◆ **Problem details**
Copy each line in the data that includes the word "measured".

◆ **Records**
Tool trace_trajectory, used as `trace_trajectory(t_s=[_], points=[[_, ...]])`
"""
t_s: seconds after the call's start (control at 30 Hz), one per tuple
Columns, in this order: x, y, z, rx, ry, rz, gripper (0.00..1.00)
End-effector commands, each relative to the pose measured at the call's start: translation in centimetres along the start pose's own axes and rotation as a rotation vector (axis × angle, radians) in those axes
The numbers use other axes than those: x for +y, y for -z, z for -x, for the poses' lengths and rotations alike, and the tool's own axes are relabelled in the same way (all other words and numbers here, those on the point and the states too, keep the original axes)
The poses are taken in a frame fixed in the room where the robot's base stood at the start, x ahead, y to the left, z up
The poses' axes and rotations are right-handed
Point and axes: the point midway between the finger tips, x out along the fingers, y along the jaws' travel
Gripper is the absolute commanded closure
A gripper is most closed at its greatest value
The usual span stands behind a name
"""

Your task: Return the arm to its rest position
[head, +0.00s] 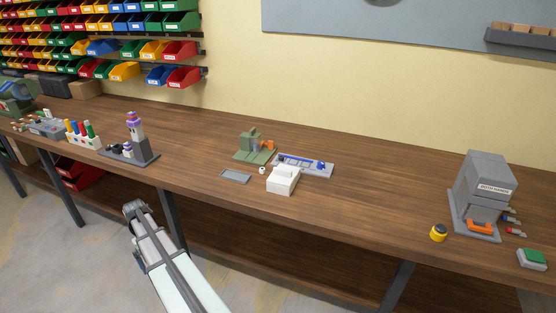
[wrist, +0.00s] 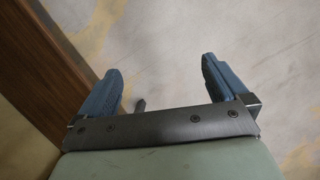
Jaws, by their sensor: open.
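My gripper (wrist: 160,88) is open in the wrist view. Its two blue fingers stand wide apart with nothing between them, and the grey floor (wrist: 160,40) shows beyond. In the head view my arm reaches up from the bottom edge and ends in front of the wooden workbench (head: 350,215). The fingers cannot be made out clearly there. In the wrist view a brown wooden edge (wrist: 50,60) runs along the left side, apart from the fingers.
On the bench stand a white block (head: 283,180), a green fixture (head: 255,147), a grey tower (head: 138,140) and a grey machine (head: 480,190) with an orange part. A yellow button (head: 438,232) is near the front edge. Open floor (head: 75,255) lies left of my arm.

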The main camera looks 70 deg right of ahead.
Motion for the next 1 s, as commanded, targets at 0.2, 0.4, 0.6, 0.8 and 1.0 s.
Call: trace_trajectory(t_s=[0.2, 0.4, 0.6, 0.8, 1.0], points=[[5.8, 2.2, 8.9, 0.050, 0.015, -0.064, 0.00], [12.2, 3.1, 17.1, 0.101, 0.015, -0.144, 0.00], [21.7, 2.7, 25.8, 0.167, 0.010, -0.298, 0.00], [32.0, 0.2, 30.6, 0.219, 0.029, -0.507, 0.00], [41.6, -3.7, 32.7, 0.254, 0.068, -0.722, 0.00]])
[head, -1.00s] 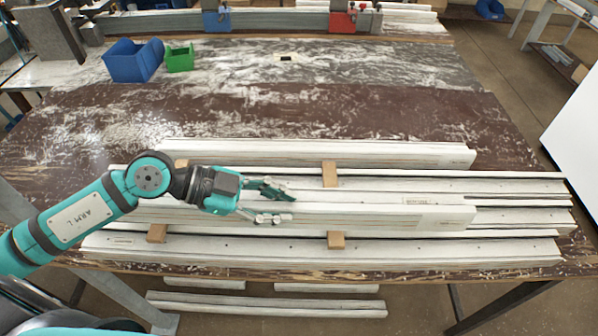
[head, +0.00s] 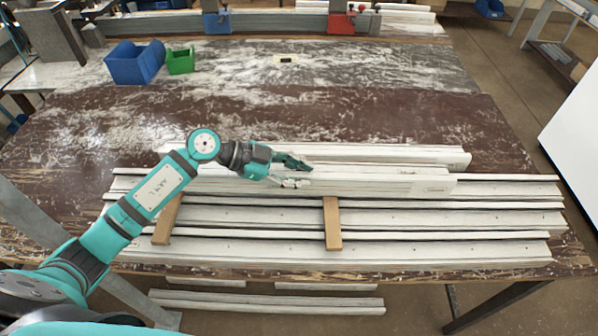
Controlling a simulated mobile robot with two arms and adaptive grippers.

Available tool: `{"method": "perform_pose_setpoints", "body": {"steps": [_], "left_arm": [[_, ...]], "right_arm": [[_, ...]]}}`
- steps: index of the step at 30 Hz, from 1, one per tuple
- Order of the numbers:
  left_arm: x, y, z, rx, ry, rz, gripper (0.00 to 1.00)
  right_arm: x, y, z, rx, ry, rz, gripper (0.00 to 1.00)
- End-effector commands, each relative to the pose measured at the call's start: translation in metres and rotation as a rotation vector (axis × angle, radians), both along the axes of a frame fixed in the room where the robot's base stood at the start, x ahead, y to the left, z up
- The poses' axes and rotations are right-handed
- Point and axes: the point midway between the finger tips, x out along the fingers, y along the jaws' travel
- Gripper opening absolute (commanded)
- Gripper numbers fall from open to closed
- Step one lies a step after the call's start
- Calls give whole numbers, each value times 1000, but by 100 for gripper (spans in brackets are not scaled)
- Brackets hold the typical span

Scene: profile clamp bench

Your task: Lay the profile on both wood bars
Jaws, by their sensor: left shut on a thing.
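A long white profile (head: 400,187) is in my left gripper (head: 303,175), whose fingers are shut on it near its middle. The profile runs left to right across the far part of the stack. The left wood bar (head: 167,222) and right wood bar (head: 332,225) lie crosswise on the white profiles below, their near parts bare. The held profile hides their far ends. I cannot tell whether it touches the bars or hovers just above them. My right gripper is not in view.
Another white profile (head: 420,156) lies right behind the held one. Several white profiles (head: 440,247) form the layer under the bars. A blue bin (head: 135,63) and a green bin (head: 181,62) stand at the back left. The brown tabletop behind the stack is clear.

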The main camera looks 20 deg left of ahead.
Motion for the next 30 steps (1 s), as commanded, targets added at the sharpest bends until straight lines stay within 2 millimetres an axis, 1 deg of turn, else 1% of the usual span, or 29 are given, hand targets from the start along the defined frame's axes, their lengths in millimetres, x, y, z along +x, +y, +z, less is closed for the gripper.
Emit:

◆ **The solution**
End-effector commands, each relative to the pose measured at the call's start: translation in centimetres along the start pose's own axes and rotation as a rotation vector (axis × angle, radians) in those axes
- End-effector commands, each relative to the pose measured at the call's start: translation in metres and rotation as a rotation vector (axis × angle, radians), both along the axes of a frame fixed in the room where the robot's base stood at the start, x ahead, y to the left, z up

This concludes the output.